_SHORT TASK_
Start at the line holding "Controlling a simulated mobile", stop at the line holding "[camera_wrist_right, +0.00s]", and repeat those lines exactly, both ends included; skip the pictures.

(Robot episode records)
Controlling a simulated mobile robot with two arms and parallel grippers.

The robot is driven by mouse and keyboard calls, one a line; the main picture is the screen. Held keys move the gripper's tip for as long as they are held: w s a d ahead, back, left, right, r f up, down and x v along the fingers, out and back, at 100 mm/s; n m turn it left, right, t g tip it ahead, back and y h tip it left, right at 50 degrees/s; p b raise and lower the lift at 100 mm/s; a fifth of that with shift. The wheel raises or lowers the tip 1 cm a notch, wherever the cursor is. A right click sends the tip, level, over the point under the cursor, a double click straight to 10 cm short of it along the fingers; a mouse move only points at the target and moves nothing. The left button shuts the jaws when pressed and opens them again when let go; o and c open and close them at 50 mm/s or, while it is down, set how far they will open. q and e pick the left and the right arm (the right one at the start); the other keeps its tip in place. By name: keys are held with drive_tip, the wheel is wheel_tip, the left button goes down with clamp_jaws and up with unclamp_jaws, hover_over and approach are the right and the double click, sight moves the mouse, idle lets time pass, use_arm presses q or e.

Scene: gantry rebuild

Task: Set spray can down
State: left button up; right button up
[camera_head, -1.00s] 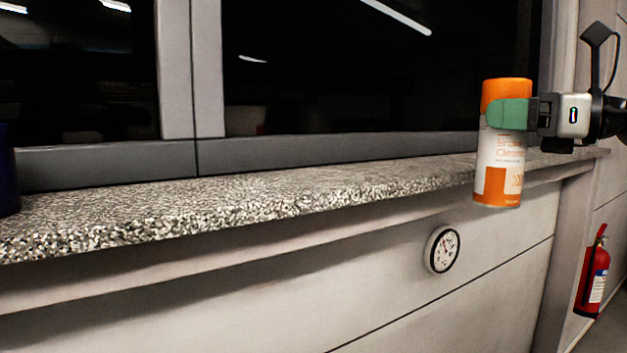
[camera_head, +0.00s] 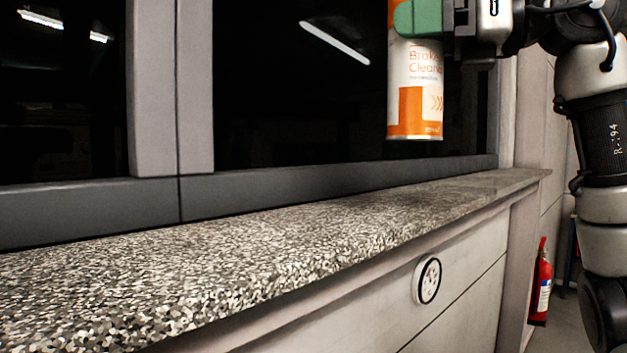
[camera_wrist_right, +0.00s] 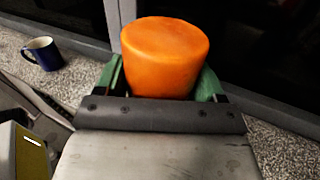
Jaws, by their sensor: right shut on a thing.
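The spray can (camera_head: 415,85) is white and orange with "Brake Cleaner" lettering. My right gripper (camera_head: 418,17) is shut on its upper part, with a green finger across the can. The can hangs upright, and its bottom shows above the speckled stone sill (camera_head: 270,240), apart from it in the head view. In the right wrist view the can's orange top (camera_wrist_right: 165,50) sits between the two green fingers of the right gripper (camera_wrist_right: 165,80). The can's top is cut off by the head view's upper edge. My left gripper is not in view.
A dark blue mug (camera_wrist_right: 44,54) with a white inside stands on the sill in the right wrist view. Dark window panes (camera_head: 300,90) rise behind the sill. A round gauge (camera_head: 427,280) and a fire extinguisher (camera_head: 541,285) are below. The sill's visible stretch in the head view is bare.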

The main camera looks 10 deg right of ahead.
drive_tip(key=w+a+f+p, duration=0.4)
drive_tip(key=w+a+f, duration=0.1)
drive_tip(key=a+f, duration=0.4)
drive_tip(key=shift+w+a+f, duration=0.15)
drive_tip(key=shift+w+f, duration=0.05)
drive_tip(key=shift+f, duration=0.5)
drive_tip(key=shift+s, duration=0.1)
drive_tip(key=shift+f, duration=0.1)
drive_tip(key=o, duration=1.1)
* * *
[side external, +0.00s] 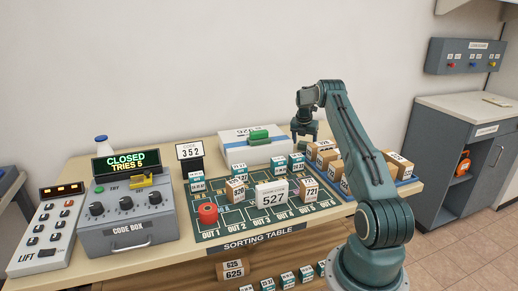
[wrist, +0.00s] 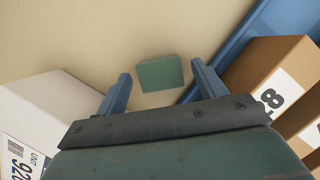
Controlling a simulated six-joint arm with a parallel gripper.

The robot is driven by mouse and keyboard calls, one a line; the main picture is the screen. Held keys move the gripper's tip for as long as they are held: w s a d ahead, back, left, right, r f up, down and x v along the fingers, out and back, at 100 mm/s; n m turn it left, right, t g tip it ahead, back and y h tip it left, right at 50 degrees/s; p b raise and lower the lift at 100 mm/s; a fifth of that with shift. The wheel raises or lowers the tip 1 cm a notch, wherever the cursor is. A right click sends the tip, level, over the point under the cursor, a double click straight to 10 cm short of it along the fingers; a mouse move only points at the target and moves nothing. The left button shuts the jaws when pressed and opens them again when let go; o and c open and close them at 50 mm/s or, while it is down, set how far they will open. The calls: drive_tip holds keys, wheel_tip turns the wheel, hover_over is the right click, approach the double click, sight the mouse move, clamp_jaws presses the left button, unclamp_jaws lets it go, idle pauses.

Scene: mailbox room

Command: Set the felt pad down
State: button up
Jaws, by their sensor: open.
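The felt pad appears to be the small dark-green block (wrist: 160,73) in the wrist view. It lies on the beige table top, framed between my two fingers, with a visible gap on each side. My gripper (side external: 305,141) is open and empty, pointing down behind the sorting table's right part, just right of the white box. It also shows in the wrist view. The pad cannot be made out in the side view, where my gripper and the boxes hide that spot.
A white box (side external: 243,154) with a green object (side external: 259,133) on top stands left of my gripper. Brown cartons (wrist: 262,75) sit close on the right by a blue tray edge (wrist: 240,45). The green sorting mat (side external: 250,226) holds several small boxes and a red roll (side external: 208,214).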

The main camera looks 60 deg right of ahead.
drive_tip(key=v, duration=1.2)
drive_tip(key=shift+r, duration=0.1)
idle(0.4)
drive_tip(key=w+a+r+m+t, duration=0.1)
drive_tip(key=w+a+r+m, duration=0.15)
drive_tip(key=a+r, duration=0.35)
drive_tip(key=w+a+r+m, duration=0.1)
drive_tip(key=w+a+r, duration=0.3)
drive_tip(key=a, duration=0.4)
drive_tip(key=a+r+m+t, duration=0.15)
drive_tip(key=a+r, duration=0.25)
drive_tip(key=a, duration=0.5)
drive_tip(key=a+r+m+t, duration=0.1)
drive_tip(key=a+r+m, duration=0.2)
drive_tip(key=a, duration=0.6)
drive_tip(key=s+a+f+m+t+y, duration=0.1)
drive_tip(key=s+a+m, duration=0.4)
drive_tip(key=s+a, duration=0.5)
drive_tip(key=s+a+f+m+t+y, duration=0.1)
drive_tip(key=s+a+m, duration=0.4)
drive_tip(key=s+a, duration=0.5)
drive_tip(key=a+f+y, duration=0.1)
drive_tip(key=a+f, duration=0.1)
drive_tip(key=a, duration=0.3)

_FULL RESPONSE_
Controlling a simulated mobile robot with two arms and parallel grippers.

The robot is driven by mouse and keyboard calls, one a line; the main picture is the screen. Held keys move the gripper's tip for as long as they are held: w s a d ahead, back, left, right, r f up, down and x v along the fingers, out and back, at 100 mm/s; n m turn it left, right, t g tip it ahead, back and y h tip it left, right at 50 degrees/s; p b raise and lower the lift at 100 mm/s; a fifth of that with shift. The wheel raises or lowers the tip 1 cm a notch, wherever the cursor is. A right click sends the tip, level, over the point under the cursor, a double click straight to 10 cm short of it along the fingers; a mouse move only points at the target and moves nothing. The left button shuts the jaws when pressed and opens them again when let go; o and c open and close them at 50 mm/s or, while it is down, set how far they will open. q and e pick the left and the right arm (the right one at the start); the other keeps its tip in place. By name: keys are held with drive_tip, the wheel is wheel_tip, the left button goes down with clamp_jaws and up with unclamp_jaws, hover_over and approach are the right and the double click, sight moves the mouse, idle lets time pass, use_arm presses q or e.

Scene: gantry rebuild

Task: Set spray can down
State: left button up; right button up
[camera_head, -1.00s] 
[camera_head, +0.00s] 
[camera_wrist_right, +0.00s] 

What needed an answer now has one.